Ditemani Sepeda Mini: Kisah Inayati, Guru Honorer Bergaji Rp300 Ribu yang Dirikan Lima Taman Bacaan

Dari TKI ke Pejuang Literasi
Kisah pengabdian Inayati dimulai jauh sebelum ia menetap kembali di Grobogan. Pada tahun 1993, ia sempat menjadi guru di Banjarmasin. Setelah itu, demi kebutuhan hidup, ia menjadi tenaga kerja Indonesia (TKI) di Brunei Darussalam selama tujuh tahun. Di sana, ia bekerja untuk keluarga kerabat kerajaan. Kehidupan yang relatif nyaman itu akhirnya ia tinggalkan demi alasan yang lebih besar: pulang ke Indonesia untuk merawat anak semata wayangnya serta kedua orang tua yang sakit.
“Waktu itu saya merasa ini panggilan. Anak saya butuh saya, dan ibu saya sedang sakit. Ya sudah, saya pulang dan mulai lagi dari nol,” kenangnya.
Sejak saat itu, jiwa pendidiknya kembali bangkit. Tak puas hanya mengajar di sekolah, ia mulai merintis taman bacaan masyarakat. Bermodal uang pribadi dan tenaga yang tersisa setelah mengajar, ia mengumpulkan buku-buku, membuat rak dari kayu bekas, dan membuka ruang belajar gratis di rumahnya. Satu demi satu, taman bacaan mulai bermunculan.

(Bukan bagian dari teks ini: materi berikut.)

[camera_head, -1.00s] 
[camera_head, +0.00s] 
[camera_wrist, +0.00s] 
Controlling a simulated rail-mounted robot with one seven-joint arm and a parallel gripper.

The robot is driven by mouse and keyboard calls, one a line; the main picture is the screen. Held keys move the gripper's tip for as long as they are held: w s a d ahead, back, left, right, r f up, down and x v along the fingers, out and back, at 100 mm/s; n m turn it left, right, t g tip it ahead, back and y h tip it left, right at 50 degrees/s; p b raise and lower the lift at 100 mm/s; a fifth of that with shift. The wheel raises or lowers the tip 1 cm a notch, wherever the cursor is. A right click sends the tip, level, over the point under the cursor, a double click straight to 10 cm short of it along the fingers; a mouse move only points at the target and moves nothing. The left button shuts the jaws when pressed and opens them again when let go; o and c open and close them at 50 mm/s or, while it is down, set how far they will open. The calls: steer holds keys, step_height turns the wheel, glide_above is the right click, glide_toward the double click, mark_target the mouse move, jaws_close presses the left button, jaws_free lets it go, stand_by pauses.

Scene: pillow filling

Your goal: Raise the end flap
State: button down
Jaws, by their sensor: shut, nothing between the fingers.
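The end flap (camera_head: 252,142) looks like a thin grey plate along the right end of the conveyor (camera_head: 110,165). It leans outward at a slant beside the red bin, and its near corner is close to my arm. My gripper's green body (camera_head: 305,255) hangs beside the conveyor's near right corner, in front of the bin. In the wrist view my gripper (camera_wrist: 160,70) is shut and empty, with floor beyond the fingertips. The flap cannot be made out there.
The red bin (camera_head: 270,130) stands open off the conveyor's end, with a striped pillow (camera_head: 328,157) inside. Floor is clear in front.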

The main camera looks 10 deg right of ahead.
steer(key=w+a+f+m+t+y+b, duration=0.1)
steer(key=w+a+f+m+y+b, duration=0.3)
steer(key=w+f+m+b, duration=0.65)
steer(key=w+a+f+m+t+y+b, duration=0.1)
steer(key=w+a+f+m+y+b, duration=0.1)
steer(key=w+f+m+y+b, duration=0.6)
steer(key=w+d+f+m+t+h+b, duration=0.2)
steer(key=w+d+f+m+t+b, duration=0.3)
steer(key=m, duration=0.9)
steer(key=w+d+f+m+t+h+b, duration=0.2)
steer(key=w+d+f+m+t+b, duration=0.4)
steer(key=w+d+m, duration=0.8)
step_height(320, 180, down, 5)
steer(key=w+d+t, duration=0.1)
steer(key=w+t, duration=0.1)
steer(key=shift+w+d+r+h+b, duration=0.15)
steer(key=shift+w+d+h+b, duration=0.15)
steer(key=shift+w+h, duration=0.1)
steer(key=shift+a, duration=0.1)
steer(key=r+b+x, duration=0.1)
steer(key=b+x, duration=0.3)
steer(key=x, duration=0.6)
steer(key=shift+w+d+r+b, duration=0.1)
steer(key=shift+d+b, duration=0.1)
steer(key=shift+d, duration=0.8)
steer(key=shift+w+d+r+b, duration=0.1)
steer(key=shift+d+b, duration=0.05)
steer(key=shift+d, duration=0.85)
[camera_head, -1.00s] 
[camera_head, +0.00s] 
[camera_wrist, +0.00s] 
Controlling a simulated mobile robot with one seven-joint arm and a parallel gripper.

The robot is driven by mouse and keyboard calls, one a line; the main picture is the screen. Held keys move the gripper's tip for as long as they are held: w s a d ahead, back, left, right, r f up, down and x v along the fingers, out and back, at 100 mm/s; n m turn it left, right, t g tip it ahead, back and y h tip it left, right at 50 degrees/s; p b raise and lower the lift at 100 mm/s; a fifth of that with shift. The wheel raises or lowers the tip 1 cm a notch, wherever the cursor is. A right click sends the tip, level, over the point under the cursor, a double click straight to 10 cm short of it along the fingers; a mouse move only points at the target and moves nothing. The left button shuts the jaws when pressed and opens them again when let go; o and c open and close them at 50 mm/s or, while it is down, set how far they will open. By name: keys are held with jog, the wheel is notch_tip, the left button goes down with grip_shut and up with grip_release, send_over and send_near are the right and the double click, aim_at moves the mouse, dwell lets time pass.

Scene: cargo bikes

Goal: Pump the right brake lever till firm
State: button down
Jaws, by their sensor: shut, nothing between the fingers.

Kini, lima taman bacaan telah berdiri yang tersebar di beberapa tempat di Desa Ngombak. Semuanya terbuka bagi siapa saja yang ingin belajar, dari anak-anak hingga orang dewasa. Tak ada biaya, tak ada batasan.
Lawan Gadget dengan Buku
Menurut Inayati, motivasinya mendirikan taman bacaan adalah keprihatinan terhadap anak-anak yang semakin terpaku pada gadget
“Saya sedih lihat anak kecil sudah kecanduan HP. Padahal di usia mereka itu waktunya untuk membaca, bermain, dan bertanya. Makanya saya bangun taman bacaan, supaya ada alternatif yang mendidik.” keluh Inayati
Ia pun rajin mencari donasi buku. Dari pintu ke pintu, dari media sosial, hingga komunitas pegiat literasi di kota-kota besar. Tak jarang, ia mendapatkan ratusan buku dari para donatur yang tersentuh oleh kisahnya.